The degree to which it evaporates will be a function of the difference between ambient humidity in the container, and it's equilibrium value of 43.5%RH, and also the size of the container. In my cabinet, which gets opened 2 or 4 times in a day, I've topped off the container water 3 times since I began using it in October. At no time was there a total loss of fluid. I'd estimate I replaced about 150mL of fresh water for a 6 week average interval. Each time I've added water, I've used our reverse osmosis tap, and I've knocked salt concretions off the filter with it, back down into the bucket. Each time I've done that, the hygrometer reading has risen to slightly over equilibrium for a few days afterward and then normalized.
I would be shocked, and maybe a little scared if anything could grow in that bucket. It's intensely hyperosmolar and more than a little alkaline. In fact, when I got the humidifier filter that I put in there to facilitate evaporation, I got one that had a mesh of thin metal, probably aluminum, around the outside. Well... THAT'S GONE!!... it dissolved!!! I presume I now have an additional salt of aluminum oxide in there. It doesn't appear to have changed the equilibrium value on the hygrometer so I haven't replaced the solution, but I would say it underscores that the harmlessness of "food grade" potassium carbonate is relative. This amount/concentration is probably a little on the corrosive side and I wash my hands after handling it. I do plan to replace the solution at some point, but for now it's educational to just watch the hygrometer and add some water now and then when the level falls noticeably.
Making up the solution at the front end deserves some mention, too.
Before I undertook this project, I did some experiments with different hygrometers, closed containers, and salt solutions. I wanted to learn about how the hygrometers worked, and what the response times were for those meters and for the salt solutions. I tried table salt, potassium carbonate, and pure water. I also got a "calibration kit" for hygrometers which is supposed to be a 75% standard (which is the equilibrium value for table salt, so save your money). Each time I made the "saturated solution" by putting a mound of salt in a little bowl, then moistening it with enough water to make it all look wet, but not enough water that the salt could dissolve. Each of these were MUCH more salt than water. I'd then put the hygrometer and the salt solution into a mason jar and watch it for a couple days. I tried a dial-based hygrometer, a couple digitals by Thermo-Pro and a Caliber IV. All worked just fine. Interestingly the dial worked pretty fast compared to my expectations for a cheapo thingie, and the accuracy wasn't horrible compared to the others. They're all within a couple of percentage points in the range I'm using them for. The dial was more off at 75% than the others, and still more off at 100% which is probably more important to know for cigars than guitars since we're not pushing those levels.

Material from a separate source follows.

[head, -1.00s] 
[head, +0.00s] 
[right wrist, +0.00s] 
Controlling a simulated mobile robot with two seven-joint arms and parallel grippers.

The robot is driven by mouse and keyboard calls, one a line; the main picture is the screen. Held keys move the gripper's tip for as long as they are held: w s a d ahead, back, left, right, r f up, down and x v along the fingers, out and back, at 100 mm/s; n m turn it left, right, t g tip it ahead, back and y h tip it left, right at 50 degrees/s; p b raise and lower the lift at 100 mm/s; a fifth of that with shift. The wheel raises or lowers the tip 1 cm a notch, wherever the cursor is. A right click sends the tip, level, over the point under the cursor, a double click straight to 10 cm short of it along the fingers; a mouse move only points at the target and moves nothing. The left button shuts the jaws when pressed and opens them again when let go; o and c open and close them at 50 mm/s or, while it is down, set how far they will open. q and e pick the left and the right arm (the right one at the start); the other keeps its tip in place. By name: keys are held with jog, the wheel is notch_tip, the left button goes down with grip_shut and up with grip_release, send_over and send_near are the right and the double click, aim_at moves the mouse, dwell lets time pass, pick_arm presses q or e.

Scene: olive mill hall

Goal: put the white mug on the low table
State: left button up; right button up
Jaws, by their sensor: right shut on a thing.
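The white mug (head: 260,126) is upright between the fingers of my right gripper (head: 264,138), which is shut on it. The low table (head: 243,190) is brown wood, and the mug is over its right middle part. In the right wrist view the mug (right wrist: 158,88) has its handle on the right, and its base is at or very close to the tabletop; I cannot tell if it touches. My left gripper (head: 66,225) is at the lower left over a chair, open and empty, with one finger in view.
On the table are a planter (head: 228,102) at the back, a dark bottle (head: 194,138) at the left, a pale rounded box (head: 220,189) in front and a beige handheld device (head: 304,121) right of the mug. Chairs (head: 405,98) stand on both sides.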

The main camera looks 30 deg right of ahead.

An interesting finding from that experience, though, was mixing K2CO3. It gets gummy and warm when wet. I figured that to make up a large batch of solution capable of keeping a whole cabinet appropriately humidified, I was going to need to use the whole kilo that I had purchased and make a maximal batch of solution.
I have a few lab supplies at home already, (saltwater reef tank supplies) and I used a 1 liter Pyrex Erlenmeyer flask and a magnetic mixer to dissolve the K2CO3. I started with about 400mL of water, and slowly added scoops of K2C03 while stirring. It got quite warm during dissolution, not enough to be uncomfortable to touch but probably the upper limits of comfortable. The literature said that the solubility was something around 115g/100mL, but unfortunately that's not exactly the number that I needed. This number tells you that 100mL of saturated solution is DENSE. 100 mL contains 115 grams of salt *AND* some water. How much water? ... no clue, but it's not 100mL because that 115 grams of salt takes up a fair amount of space. The number I really wanted was "how much water can I dissolve a kilo of K2CO3 into, in order to achieve a saturated solution?"
I would say the answer is only slightly more than 400mL.
I kept adding salt, creating a cloudy suspension of particles in water, and then letting it stir till it dissolved/cleared, repeating and repeating, letting it cool a bit between additions. Finally, when almost the whole kilo was in there, it wouldn't clear with mixing. At that point I had almost a liter of solution. The flask was quite full. I let it settle and there was some undissolved salt at the bottom proving that it was a saturated solution. I then decanted it into my bucket and threw the remaining grams of powder in for good measure.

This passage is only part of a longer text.